··· Dataset extract ···

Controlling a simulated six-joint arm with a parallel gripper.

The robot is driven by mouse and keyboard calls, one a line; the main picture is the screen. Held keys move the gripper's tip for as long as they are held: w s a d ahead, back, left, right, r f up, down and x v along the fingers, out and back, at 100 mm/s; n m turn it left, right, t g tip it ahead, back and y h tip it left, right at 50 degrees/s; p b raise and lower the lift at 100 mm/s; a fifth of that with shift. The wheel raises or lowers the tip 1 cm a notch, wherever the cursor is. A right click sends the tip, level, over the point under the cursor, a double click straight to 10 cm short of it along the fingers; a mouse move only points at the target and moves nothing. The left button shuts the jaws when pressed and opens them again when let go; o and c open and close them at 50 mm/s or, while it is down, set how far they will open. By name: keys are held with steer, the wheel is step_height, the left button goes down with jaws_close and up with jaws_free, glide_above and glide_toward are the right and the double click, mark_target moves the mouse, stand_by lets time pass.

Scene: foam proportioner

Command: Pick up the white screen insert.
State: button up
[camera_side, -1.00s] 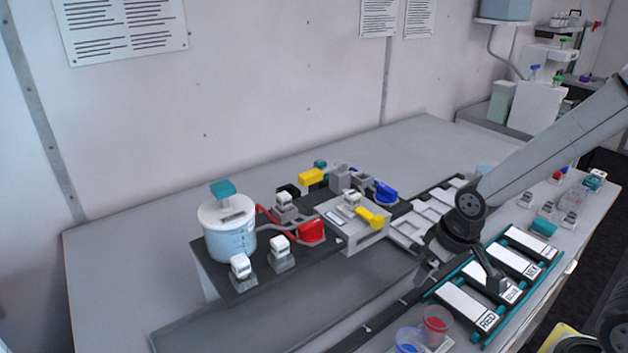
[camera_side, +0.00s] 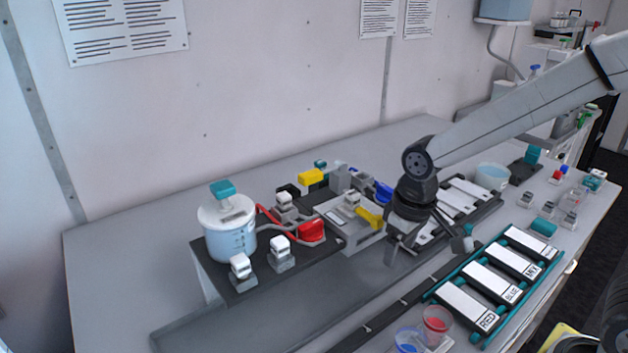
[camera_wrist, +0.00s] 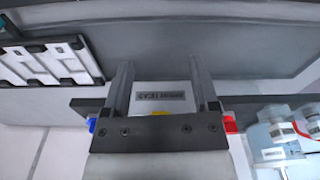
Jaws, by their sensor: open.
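My gripper (camera_side: 428,252) is open and empty, above the bench in front of the grey module (camera_side: 352,240) with the yellow lever (camera_side: 369,218). In the wrist view its two fingers (camera_wrist: 160,68) are spread, with a labelled pale plate (camera_wrist: 162,97) beyond and between them. Several small white-topped pieces on grey bases stand on or around the dark platform, including a front-left one (camera_side: 240,266), one beside it (camera_side: 280,247) and one farther back (camera_side: 284,199). I cannot tell for certain which white piece is the screen insert. My gripper touches none of these pieces.
A white-lidded tank (camera_side: 229,232) stands at the left of the platform. A red handle (camera_side: 311,231) and a blue one (camera_side: 384,192) stick up nearby. A teal-framed rack of labelled trays (camera_side: 490,279) lies at right. The bench front-left is clear.

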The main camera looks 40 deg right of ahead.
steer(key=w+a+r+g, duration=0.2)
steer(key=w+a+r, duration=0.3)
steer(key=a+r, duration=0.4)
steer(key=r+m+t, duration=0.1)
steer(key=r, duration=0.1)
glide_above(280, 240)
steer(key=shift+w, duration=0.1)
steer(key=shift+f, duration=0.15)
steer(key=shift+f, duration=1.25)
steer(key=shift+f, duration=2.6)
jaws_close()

···

## Request
Transcribe the material exactly, and leave out whatever pictures it holds.

## The output
Controlling a simulated six-joint arm with a parallel gripper.

The robot is driven by mouse and keyboard calls, one a line; the main picture is the screen. Held keys move the gripper's tip for as long as they are held: w s a d ahead, back, left, right, r f up, down and x v along the fingers, out and back, at 100 mm/s; n m turn it left, right, t g tip it ahead, back and y h tip it left, right at 50 degrees/s; p b raise and lower the lift at 100 mm/s; a fifth of that with shift. The wheel raises or lowers the tip 1 cm a notch, wherever the cursor is. A right click sends the tip, level, over the point under the cursor, a double click straight to 10 cm short of it along the fingers; a mouse move only points at the target and moves nothing. The left button shuts the jaws when pressed and opens them again when let go; o and c open and close them at 50 mm/s or, while it is down, set how far they will open. By name: keys are held with steer, the wheel is step_height, the left button goes down with jaws_close and up with jaws_free, glide_above and glide_toward are the right and the double click, mark_target moves the mouse, stand_by lets time pass.

Scene: foam proportioner

Command: Pick up the white screen insert.
State: button up
[camera_side, -1.00s] 
[camera_side, +0.00s] 
[camera_wrist, +0.00s] 
Jaws, by their sensor: open.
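My gripper (camera_side: 428,252) is open and empty, above the bench in front of the grey module (camera_side: 352,240) with the yellow lever (camera_side: 369,218). In the wrist view its two fingers (camera_wrist: 160,68) are spread, with a labelled pale plate (camera_wrist: 162,97) beyond and between them. Several small white-topped pieces on grey bases stand on or around the dark platform, including a front-left one (camera_side: 240,266), one beside it (camera_side: 280,247) and one farther back (camera_side: 284,199). I cannot tell for certain which white piece is the screen insert. My gripper touches none of these pieces.
A white-lidded tank (camera_side: 229,232) stands at the left of the platform. A red handle (camera_side: 311,231) and a blue one (camera_side: 384,192) stick up nearby. A teal-framed rack of labelled trays (camera_side: 490,279) lies at right. The bench front-left is clear.

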The main camera looks 40 deg right of ahead.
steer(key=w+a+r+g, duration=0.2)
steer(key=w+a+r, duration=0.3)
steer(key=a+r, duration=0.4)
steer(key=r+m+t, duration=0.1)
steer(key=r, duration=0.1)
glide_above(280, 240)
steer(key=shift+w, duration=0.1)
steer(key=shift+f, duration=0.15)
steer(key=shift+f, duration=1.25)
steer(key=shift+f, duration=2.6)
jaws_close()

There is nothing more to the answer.